◆ **Lines of data**
* BEGIN *

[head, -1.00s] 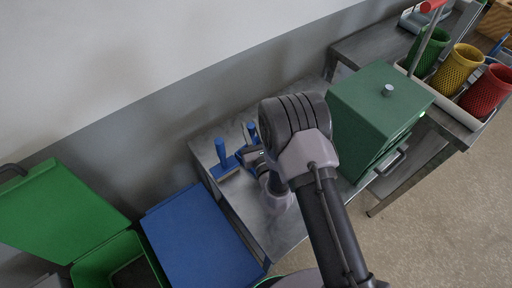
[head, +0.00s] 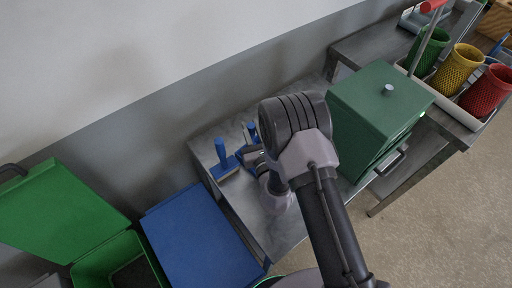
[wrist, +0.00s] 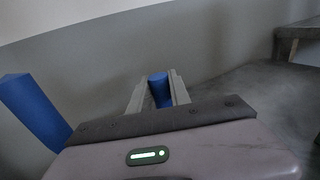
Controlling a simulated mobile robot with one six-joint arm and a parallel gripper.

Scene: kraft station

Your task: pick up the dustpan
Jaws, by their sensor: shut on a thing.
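The blue dustpan (head: 252,132) is on the metal table, its upright handle showing just beyond my wrist in the head view. My gripper (wrist: 158,92) is shut on that handle, which stands between the two grey fingers in the wrist view. My wrist hides most of the dustpan's lower part, and I cannot tell whether it touches the table. A second blue tool with an upright handle and flat base (head: 221,155) stands just left of it. Its handle also shows at the left of the wrist view (wrist: 36,112), apart from my fingers.
A green drawer cabinet (head: 375,105) stands right of my arm on the metal table (head: 285,228). A blue lid (head: 200,240) and an open green bin (head: 65,210) are at the lower left. The wall rises close behind. Green, yellow and red baskets (head: 458,68) stand at upper right.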

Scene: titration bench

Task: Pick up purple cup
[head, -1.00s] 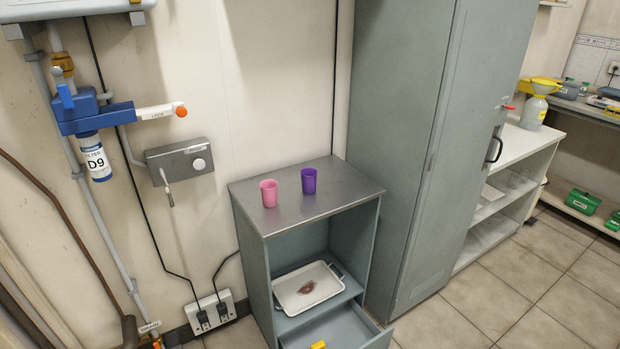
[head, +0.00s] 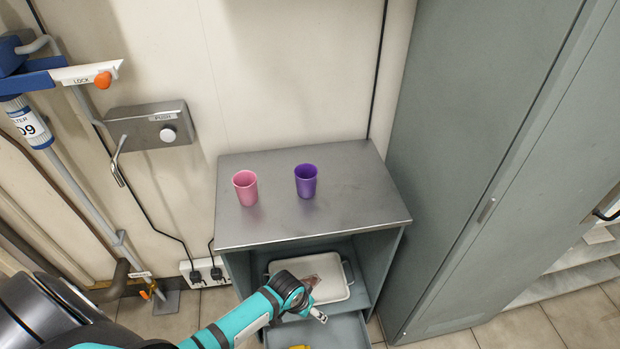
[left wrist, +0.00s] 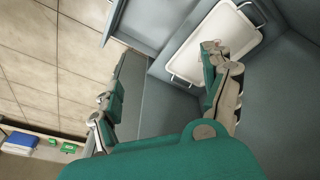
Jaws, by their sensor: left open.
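The purple cup (head: 306,181) stands upright on the grey metal top of a small cabinet (head: 350,205). A pink cup (head: 246,188) stands upright to its left, apart from it. My left gripper (head: 318,316) is in front of the cabinet, lower than its top and away from both cups. In the left wrist view my left gripper (left wrist: 160,85) is open with nothing between its fingers. The cups are not in the left wrist view. My right gripper is in neither view.
A white tray (head: 336,289) sits on the cabinet's inner shelf, partly behind my arm; it also shows in the left wrist view (left wrist: 185,62). A tall grey cabinet (head: 480,110) stands close on the right. A metal wall box (head: 150,125) is at the left.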

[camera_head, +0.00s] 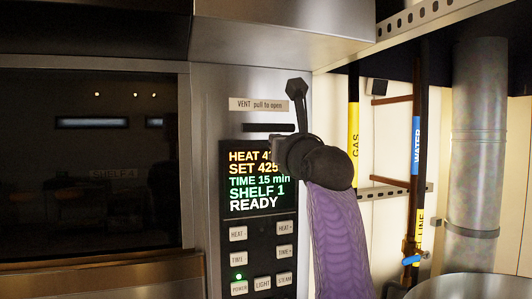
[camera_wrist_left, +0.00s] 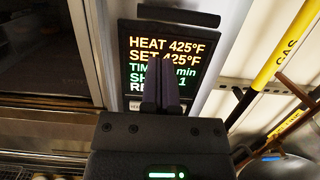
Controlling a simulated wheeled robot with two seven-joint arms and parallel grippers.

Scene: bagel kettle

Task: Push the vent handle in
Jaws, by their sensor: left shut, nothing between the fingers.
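The vent handle (camera_head: 296,88) is a dark knob on a thin stem, right of the "VENT pull to open" label (camera_head: 258,104) in the head view. Its stem runs down toward my gripper, and its lower part is hard to separate from it. How far it stands out, I cannot tell. My left gripper (camera_head: 281,147), on a purple-sleeved arm, is in front of the display's right side, below the knob. In the left wrist view its fingers (camera_wrist_left: 161,62) are shut and empty, pointing at the display. The handle is out of that view. My right gripper is not in view.
The lit display (camera_head: 255,182) reads READY, with buttons (camera_head: 262,258) below. A dark oven window (camera_head: 90,160) is on the left. Yellow gas pipe (camera_head: 353,135), a water pipe (camera_head: 416,150) and a metal duct (camera_head: 478,150) stand on the right. A metal hood overhangs above.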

* END *

◆ **Problem statement**
Using the records above, gather all lines where the string "simulated" is present.

◆ **Task output**
Controlling a simulated mobile robot with one six-joint arm and a parallel gripper.
Controlling a simulated wheeled robot with two seven-joint arms and parallel grippers.

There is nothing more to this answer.